Business process re-engineering (BPR) is the act of changing an organisation’s major functions with the goal of increasing efficiency, improving product quality, and/or decreasing costs. This starts with an in-depth analysis of the business’ workflows and identifying key areas that need improvement. People who do this kind of work, often referred to as BPR specialists, are hired by companies to facilitate transitions to more standardized processes.

It’s important to differentiate between this and business process improvement, which focuses on simply updating an organisation’s current processes. BPR, on the other hand, aims to make fundamental changes to the entire scope of a business’ systems. BPR professionals exist in all kinds of industries, so the specific day-to-day duties will vary from job to job. However, all BPR experts will follow these general steps:

Step 1: Identify and communicate the problem

This is a key part of growing any business. You need to figure out what issues are holding the company back and what’s causing them. For example, let’s say you’re a BPR specialist who’s hired by a cereal company, with the main goal of increasing its revenue.

The company’s production process starts at a farm, where grain is harvested and then shipped to a factory, at which point it is mixed with other ingredients and turned into the final product.

While analysing this process, you notice a logistical problem: Over 20% of the grain is lost during the truck ride from the farm to the factory. By fixing this problem, your employer can increase its product output substantially. As the BPR specialist, it’s your job to communicate this problem to executives and detail the benefits of resolving it.

Step 2: Build a team

Now that you know what the problem is, you’ll need a team of experts to help you come up with a solution.

The senior manager will supervise your BPR project and make sure you have the necessary resources to get the job done. It’s important that a senior-level employee supervises the project, since they may have the power to do things that you don’t, such as approving large budgets.

The operational manager will provide the in-depth expertise when it comes to the process you’re reengineering. Continuing with the example from earlier, this could be whoever’s in charge of the grain transportation portion of the process. Their understanding of the specifics, such as how the grain is loaded and which routes the trucks take, will play an important part in coming up with a solution.

Additional BPR experts might be necessary as well, depending on the scope of the project.

Step 3: Identify the inefficient process and define key performance indicators

Perhaps you discover that the reason why the trucks are losing so much grain during transport is because the road between the farm and the factory is too long and bumpy. Now, you can set up specific key performance indicators (KPIs) for your team based on that part of the process. A KPI is a type of performance measurement used to help achieve business goals.

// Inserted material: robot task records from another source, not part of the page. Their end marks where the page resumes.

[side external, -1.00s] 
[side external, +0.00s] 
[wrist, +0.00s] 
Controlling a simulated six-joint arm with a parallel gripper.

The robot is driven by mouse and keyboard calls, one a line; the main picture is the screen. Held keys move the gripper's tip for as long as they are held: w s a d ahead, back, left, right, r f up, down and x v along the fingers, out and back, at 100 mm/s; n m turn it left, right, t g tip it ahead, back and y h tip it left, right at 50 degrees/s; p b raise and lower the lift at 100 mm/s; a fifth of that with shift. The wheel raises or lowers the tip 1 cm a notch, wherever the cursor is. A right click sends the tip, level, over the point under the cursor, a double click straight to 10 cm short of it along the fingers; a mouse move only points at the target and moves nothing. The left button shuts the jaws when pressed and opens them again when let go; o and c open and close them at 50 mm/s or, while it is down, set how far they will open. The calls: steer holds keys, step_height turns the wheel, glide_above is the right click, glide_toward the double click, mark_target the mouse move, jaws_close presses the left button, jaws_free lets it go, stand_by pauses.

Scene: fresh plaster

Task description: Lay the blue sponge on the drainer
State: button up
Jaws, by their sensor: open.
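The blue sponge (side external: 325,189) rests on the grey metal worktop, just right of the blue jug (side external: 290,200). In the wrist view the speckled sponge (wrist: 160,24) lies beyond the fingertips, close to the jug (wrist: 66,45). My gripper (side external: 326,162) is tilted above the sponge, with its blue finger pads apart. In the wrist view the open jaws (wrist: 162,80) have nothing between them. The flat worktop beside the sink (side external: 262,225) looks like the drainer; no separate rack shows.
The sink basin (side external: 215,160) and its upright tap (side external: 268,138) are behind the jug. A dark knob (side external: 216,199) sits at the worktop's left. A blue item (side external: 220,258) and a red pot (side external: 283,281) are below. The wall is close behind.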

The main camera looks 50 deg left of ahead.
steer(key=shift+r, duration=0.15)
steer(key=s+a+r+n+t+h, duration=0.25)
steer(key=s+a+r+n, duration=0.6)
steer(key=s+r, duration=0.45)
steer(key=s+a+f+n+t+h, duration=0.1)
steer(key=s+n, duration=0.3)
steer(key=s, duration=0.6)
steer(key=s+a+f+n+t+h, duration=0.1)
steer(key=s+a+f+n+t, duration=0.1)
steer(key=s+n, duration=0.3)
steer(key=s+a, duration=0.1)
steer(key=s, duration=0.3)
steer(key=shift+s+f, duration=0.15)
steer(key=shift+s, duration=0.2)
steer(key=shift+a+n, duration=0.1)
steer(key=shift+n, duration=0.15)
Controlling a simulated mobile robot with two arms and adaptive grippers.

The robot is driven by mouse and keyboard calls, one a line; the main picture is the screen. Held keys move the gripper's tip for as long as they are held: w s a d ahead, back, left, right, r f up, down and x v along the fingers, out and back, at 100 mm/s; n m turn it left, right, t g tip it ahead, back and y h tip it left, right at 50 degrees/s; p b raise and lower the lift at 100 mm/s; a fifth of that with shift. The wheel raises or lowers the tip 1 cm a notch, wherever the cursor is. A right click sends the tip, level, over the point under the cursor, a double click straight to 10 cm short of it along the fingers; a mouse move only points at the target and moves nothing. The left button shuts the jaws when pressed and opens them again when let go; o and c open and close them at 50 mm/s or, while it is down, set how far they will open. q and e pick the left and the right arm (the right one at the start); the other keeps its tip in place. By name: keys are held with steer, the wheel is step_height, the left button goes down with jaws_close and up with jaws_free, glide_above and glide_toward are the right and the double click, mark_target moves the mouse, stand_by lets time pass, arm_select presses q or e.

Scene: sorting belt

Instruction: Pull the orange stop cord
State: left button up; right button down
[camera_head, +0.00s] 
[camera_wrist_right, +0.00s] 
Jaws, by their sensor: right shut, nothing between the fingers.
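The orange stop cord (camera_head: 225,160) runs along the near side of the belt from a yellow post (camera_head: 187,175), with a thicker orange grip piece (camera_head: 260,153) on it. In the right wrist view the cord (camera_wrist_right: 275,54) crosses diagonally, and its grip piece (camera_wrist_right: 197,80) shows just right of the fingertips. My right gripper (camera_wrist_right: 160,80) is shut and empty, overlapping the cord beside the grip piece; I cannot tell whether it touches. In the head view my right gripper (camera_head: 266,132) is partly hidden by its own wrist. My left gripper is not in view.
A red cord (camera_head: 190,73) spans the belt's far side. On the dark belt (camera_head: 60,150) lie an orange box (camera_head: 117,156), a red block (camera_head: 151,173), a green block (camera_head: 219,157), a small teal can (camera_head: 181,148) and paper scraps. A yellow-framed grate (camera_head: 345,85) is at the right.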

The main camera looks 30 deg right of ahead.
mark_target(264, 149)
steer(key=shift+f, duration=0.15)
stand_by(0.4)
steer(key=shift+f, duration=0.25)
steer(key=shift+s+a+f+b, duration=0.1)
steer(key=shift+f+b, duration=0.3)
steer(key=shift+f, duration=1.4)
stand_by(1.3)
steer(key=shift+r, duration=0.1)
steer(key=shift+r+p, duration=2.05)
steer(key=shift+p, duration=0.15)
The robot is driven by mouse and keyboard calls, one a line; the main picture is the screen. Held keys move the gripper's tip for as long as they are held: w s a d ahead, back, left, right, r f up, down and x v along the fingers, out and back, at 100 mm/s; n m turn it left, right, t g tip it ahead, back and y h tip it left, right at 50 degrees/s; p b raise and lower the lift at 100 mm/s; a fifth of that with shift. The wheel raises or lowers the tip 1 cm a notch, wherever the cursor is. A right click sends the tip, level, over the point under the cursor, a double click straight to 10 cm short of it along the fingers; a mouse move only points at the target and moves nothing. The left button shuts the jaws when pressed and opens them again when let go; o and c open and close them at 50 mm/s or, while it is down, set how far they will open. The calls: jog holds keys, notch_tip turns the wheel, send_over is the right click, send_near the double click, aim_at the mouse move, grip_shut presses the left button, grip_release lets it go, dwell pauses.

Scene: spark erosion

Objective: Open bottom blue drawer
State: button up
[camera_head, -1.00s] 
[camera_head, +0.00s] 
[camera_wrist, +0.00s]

In this case, the KPI could be cycle time, or the amount of time from the beginning to the end of the production process. If you can cut down cycle time, you can save some grain and increase the company’s output.

At this point, you’ll start developing different solutions, organizing them into process flowcharts, reviewing them with your team, and acknowledging the pros and cons of each one (paying extra attention to any new expenses that will be incurred).

Step 4: Re-engineer the process

Finally, it’s time to implement your solution. How are you going to cut down cycle time? What’s the most efficient way to get the grain from the farm to the factory? Will you upgrade to faster trucks and/or try to fix the road?

In the real-life scenario that this example is based on, the BPR reduced cycle time by cutting trucks out of the process entirely. They built a new factory directly next to the farm, so no grain was lost between harvesting and factory production.